The moments where the film comes to life are revealing and uncomfortable for me to watch because I’m not sure how I feel about sitting through a pageant about how we kill folks around the world, re-enacted by the folks who do the killing around the world.  No disrespect to our troops, because I understand that they exist and there is a job they do and they are our people, out there in harm’s way in many cases.  But this is like that scene in “Gladiator” where they have the teams come out to re-enact one of their recent military victories.  It feels inherently wrong to me to watch this recreation, and more-so because I don’t buy the film’s scenario at all.  I don’t believe anything about it.  It’s a Cannon movie from 1985, and not one of the good ones with Mickey Rourke or Charles Bronson but one of the supercrappy ones with Michael Dudikoff.  Only you replace Dudikoff with a cast of people who, honestly, make Dudikoff look like the polished professional he is.  That’s “Act Of Valor.”
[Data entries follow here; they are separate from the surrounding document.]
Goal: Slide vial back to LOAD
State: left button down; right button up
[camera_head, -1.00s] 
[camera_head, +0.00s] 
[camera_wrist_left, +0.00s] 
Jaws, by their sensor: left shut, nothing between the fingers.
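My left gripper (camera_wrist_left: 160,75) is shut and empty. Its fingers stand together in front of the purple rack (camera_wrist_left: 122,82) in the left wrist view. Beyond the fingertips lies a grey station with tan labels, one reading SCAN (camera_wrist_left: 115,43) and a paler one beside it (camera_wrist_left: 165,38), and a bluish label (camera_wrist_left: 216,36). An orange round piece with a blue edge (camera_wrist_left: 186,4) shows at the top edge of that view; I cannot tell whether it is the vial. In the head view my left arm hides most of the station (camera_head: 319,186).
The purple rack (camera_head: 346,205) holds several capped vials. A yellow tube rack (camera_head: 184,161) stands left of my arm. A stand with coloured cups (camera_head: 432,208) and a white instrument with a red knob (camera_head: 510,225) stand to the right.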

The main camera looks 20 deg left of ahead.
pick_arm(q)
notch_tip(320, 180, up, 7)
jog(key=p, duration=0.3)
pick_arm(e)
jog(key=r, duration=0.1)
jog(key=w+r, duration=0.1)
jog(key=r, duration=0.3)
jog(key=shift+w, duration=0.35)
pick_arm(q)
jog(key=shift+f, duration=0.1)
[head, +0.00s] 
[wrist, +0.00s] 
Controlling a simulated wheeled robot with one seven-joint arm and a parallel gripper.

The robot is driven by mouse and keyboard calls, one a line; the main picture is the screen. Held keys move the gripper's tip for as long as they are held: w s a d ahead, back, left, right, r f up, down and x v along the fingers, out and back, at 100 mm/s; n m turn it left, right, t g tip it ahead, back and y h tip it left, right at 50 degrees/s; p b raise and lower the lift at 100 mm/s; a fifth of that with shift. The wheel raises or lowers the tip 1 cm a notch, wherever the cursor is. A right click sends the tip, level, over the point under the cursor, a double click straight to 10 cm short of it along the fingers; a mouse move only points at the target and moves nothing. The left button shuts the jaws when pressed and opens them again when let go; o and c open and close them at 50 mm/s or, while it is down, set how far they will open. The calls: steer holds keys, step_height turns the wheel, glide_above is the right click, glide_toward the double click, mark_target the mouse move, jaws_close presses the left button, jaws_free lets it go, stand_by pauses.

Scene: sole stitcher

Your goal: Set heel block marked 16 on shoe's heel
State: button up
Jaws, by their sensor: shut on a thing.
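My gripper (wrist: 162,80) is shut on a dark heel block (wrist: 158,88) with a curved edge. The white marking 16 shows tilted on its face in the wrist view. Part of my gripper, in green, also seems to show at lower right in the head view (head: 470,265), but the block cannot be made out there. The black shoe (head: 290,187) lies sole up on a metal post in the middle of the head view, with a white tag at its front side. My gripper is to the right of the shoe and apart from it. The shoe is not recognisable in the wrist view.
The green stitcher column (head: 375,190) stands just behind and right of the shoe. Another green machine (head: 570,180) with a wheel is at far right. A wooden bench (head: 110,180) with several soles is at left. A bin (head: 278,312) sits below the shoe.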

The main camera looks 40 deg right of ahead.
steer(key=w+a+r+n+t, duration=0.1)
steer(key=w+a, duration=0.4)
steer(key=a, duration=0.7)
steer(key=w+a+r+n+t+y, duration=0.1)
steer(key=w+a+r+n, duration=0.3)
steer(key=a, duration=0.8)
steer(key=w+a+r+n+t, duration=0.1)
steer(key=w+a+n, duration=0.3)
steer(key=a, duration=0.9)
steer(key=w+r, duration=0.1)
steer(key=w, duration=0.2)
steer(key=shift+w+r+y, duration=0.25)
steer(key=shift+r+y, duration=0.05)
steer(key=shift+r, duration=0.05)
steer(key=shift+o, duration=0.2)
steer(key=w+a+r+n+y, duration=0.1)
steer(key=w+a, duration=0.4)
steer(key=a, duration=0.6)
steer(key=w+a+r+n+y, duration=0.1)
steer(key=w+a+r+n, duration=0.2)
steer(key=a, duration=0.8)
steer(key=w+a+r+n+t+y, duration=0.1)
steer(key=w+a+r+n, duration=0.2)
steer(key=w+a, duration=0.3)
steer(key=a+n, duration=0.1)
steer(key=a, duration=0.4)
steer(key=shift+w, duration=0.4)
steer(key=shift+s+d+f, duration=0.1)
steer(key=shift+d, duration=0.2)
I’m not even sure I think the movie has thought through its political message fully.  It feels to me like Mike “Mouse” McCoy and Scott Waugh, the filmmakers, sort of half-cooked their idea and got it set up and started shooting and really didn’t think through what they’re even saying.  The idea of mixing in these non-actors with actors like Roselyn Sanchez (who seems wildly underrated as a bigscreen presence) and a handful of other “that guys” means they aren’t really selling it as a documentary, but they’re still leaning on the idea of “real” as part of what you’re paying to see.

Shane Hurlbut (the director of photography who was so famously screamed at by Christian Bale on those “Terminator: Salvation” tapes) shoots the action well, but there’s a sort of TV movie vibe to it that comes from the sort of graceless overall storytelling that’s going on.  The score is a disaster of sorts, busy and insistent and constantly hard-selling what we’re supposed to feel, even if the film never quite gets there on its own.  The film doesn’t give credits to the stars, so I’m not even sure what to call the characters, but that’s all part of the notion that these guys are out there working, and giving out their names could be a security risk.  Projecting their faces on 40 foot high screens all over the world isn’t a problem, but putting them in the credits?  Totally.

If you just want to look at this as a sort of catalog trip through the various methods we can use to (A) kill people around the world and (B) get around while doing so, then “Act Of Valor” is entertaining enough.  I took a certain degree of virtual-reality pleasure from watching the way the platoon would attach each target.  For kids who spend hours and hours and hours doing this stuff virtually in “Modern Warfare” and “Battlefield,” I’m guessing this may strike a nerve.  It might catch commercial fire, and I don’t fault anyone who wants this experience.  I’m just not sure I feel comfortable with it in the end.  All kidding aside, when the end of the film arrives and they dedicate all of what we’ve seen to all of the SEALs who have died since 9/11, it felt to me like I had just seen “Hogan’s Heroes: The Motion Picture,” with a closing credits scroll of all the names that appeared on Schindler’s real-life list.  It’s a jarring collision of ridiculous fiction and difficult reality, and it rubbed me wrong.

Your mileage may vary.

“Act Of Valor” opens in US theaters on Friday.